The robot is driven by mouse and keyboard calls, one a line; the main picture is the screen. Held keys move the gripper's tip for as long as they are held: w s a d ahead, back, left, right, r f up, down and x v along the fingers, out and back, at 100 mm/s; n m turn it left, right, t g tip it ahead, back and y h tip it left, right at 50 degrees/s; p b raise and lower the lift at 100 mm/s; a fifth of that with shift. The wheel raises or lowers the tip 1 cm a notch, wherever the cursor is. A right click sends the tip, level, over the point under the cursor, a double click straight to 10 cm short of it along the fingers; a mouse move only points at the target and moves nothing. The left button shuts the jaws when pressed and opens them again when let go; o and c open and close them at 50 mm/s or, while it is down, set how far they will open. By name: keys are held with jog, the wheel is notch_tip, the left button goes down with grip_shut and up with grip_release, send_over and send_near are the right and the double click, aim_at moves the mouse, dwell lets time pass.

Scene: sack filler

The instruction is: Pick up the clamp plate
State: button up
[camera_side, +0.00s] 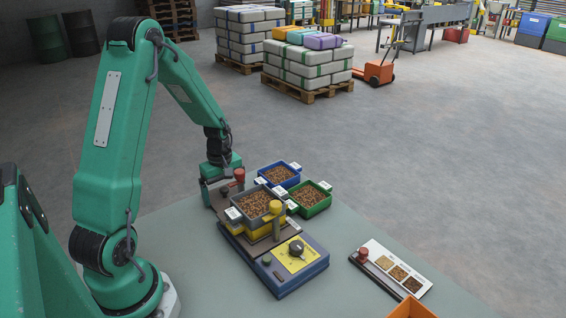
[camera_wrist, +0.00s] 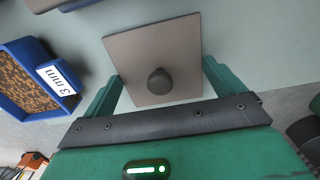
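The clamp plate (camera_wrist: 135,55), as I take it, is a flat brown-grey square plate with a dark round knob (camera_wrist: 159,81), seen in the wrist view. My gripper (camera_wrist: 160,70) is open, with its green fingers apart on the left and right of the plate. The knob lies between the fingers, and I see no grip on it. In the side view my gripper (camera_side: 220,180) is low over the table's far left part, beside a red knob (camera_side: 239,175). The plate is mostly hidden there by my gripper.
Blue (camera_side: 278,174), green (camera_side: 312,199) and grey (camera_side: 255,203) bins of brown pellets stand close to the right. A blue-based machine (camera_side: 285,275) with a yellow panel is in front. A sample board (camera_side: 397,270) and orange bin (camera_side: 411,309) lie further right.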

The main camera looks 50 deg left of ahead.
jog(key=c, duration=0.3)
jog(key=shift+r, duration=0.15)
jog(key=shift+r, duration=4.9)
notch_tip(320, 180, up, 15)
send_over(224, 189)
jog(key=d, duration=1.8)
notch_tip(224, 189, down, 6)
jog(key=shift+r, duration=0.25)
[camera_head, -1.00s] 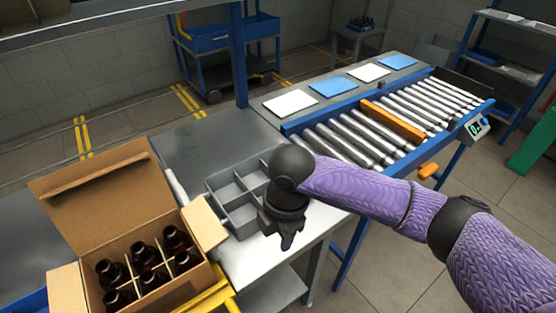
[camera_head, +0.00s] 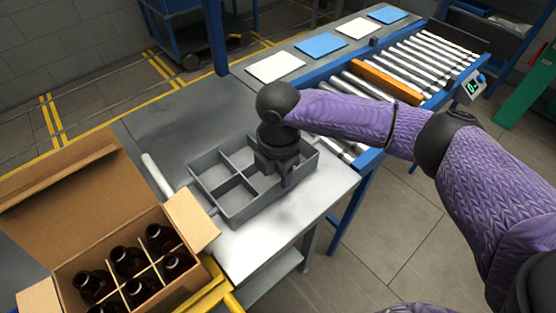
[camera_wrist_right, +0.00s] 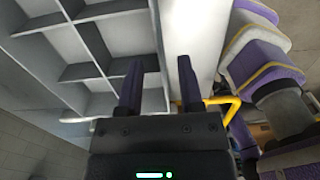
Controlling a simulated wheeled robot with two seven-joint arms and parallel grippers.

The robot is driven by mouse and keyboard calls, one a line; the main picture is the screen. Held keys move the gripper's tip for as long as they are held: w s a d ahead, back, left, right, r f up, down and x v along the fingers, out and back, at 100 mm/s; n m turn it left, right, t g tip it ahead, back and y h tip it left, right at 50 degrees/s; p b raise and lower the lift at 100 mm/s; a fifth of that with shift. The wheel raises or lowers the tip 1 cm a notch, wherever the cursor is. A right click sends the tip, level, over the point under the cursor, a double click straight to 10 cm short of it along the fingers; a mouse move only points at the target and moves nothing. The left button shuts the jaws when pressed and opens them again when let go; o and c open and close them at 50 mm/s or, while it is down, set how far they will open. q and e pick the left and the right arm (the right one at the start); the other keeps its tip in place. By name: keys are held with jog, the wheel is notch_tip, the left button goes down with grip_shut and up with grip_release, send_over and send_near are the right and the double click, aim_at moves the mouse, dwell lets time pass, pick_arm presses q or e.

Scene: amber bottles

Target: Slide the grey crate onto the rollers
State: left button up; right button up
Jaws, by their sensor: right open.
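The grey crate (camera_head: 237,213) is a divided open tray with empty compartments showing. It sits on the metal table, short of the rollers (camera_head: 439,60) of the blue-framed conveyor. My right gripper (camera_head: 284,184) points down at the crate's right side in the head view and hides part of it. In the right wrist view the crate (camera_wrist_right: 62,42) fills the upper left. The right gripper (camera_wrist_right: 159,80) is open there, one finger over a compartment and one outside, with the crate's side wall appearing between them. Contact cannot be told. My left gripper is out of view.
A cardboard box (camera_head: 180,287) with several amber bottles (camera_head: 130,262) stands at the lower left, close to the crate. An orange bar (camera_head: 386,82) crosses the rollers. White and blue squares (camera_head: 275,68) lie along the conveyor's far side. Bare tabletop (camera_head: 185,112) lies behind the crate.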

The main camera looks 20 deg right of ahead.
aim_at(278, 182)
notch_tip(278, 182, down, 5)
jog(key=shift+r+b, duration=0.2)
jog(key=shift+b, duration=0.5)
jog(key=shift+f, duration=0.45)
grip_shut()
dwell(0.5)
* * *
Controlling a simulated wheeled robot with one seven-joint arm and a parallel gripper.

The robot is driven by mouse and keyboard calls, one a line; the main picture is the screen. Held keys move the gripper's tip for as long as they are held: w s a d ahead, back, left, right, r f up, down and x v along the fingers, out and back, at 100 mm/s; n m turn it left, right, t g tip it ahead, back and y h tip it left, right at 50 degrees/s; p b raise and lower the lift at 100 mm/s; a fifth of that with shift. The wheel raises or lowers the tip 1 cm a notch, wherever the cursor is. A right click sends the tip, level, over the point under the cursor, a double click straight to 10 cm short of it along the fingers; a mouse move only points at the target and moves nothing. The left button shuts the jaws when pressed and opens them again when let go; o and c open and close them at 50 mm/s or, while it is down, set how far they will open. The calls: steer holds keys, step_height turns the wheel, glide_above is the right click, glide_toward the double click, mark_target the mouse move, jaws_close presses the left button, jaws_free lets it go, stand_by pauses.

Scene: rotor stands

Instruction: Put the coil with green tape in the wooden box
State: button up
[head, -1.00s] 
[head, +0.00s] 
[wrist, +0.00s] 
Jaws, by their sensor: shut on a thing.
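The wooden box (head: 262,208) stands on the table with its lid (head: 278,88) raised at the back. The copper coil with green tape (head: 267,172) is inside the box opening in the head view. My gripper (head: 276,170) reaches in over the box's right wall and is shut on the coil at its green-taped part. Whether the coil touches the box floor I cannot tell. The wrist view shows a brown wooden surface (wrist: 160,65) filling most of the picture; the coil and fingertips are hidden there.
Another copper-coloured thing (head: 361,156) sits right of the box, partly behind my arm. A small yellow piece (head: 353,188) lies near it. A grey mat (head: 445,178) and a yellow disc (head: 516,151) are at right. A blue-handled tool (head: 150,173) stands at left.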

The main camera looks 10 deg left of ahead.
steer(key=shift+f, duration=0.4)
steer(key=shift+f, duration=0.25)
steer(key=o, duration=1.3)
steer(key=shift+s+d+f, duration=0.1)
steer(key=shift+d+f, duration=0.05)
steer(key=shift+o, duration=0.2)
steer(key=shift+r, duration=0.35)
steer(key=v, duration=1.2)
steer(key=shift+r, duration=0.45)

* REQUEST *
Copy exactly, and copy only, the lines from the one with "The main camera looks 50 deg left of ahead." to the one with "Controlling a simulated wheeled robot with two", ends included. Pictures are not part of the copy.

* SOLUTION *
The main camera looks 50 deg left of ahead.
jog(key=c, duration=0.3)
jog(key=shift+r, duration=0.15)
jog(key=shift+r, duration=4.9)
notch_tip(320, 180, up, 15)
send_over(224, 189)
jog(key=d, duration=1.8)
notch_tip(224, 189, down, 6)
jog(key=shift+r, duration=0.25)
[camera_head, -1.00s] 
[camera_head, +0.00s] 
[camera_wrist_right, +0.00s] 
Controlling a simulated wheeled robot with two seven-joint arms and parallel grippers.

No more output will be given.